> _Given problem_: Copy the data exactly as it appears, and do not include any pictures.

Start of Dataset content

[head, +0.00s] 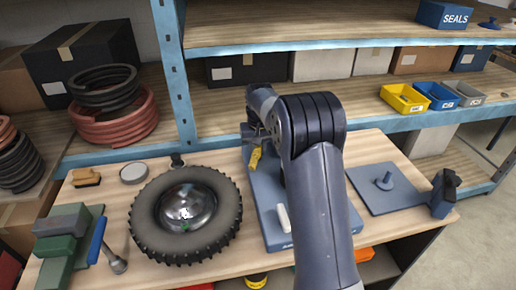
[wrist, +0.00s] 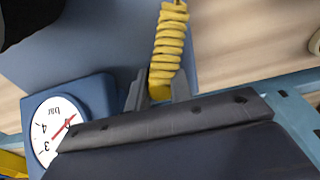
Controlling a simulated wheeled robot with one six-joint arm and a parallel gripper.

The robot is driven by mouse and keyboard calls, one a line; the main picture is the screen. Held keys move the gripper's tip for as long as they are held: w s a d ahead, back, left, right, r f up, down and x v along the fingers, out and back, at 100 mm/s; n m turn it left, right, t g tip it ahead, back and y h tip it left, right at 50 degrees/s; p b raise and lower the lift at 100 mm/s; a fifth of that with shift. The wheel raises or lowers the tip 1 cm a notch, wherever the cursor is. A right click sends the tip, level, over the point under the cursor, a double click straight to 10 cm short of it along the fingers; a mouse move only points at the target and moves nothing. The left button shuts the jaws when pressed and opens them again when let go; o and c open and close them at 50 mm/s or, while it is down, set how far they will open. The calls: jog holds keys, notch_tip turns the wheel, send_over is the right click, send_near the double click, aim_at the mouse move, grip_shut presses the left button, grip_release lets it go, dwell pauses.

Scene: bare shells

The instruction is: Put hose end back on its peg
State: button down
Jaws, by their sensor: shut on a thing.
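My gripper (wrist: 159,88) is shut on a yellow coiled hose (wrist: 168,45), which runs up between its two fingers in the wrist view. In the head view the yellow hose (head: 255,159) shows as a short piece just below the gripper, left of my arm. A blue unit with a round white pressure gauge (wrist: 57,130) is close to the left finger. A blue base (head: 265,215) stands under and behind my arm. No hose peg can be made out for sure; my arm hides part of the base.
A black tyre (head: 152,213) with a shiny hub lies left of the base. A blue-grey plate (head: 405,200) with a short upright post is at right, beside a dark blue holder (head: 443,193). A shelf upright (head: 175,75) and shelf edge stand behind the bench.

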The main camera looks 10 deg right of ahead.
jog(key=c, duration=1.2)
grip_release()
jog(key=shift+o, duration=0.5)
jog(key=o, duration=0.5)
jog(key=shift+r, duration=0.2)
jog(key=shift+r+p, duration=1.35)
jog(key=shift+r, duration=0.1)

End of Dataset content

> _Complete response_:
[head, +0.00s] 
[wrist, +0.00s] 
Controlling a simulated wheeled robot with one six-joint arm and a parallel gripper.

The robot is driven by mouse and keyboard calls, one a line; the main picture is the screen. Held keys move the gripper's tip for as long as they are held: w s a d ahead, back, left, right, r f up, down and x v along the fingers, out and back, at 100 mm/s; n m turn it left, right, t g tip it ahead, back and y h tip it left, right at 50 degrees/s; p b raise and lower the lift at 100 mm/s; a fifth of that with shift. The wheel raises or lowers the tip 1 cm a notch, wherever the cursor is. A right click sends the tip, level, over the point under the cursor, a double click straight to 10 cm short of it along the fingers; a mouse move only points at the target and moves nothing. The left button shuts the jaws when pressed and opens them again when let go; o and c open and close them at 50 mm/s or, while it is down, set how far they will open. The calls: jog holds keys, notch_tip turns the wheel, send_over is the right click, send_near the double click, aim_at the mouse move, grip_shut presses the left button, grip_release lets it go, dwell pauses.

Scene: bare shells

The instruction is: Put hose end back on its peg
State: button down
Jaws, by their sensor: shut on a thing.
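My gripper (wrist: 159,88) is shut on a yellow coiled hose (wrist: 168,45), which runs up between its two fingers in the wrist view. In the head view the yellow hose (head: 255,159) shows as a short piece just below the gripper, left of my arm. A blue unit with a round white pressure gauge (wrist: 57,130) is close to the left finger. A blue base (head: 265,215) stands under and behind my arm. No hose peg can be made out for sure; my arm hides part of the base.
A black tyre (head: 152,213) with a shiny hub lies left of the base. A blue-grey plate (head: 405,200) with a short upright post is at right, beside a dark blue holder (head: 443,193). A shelf upright (head: 175,75) and shelf edge stand behind the bench.

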The main camera looks 10 deg right of ahead.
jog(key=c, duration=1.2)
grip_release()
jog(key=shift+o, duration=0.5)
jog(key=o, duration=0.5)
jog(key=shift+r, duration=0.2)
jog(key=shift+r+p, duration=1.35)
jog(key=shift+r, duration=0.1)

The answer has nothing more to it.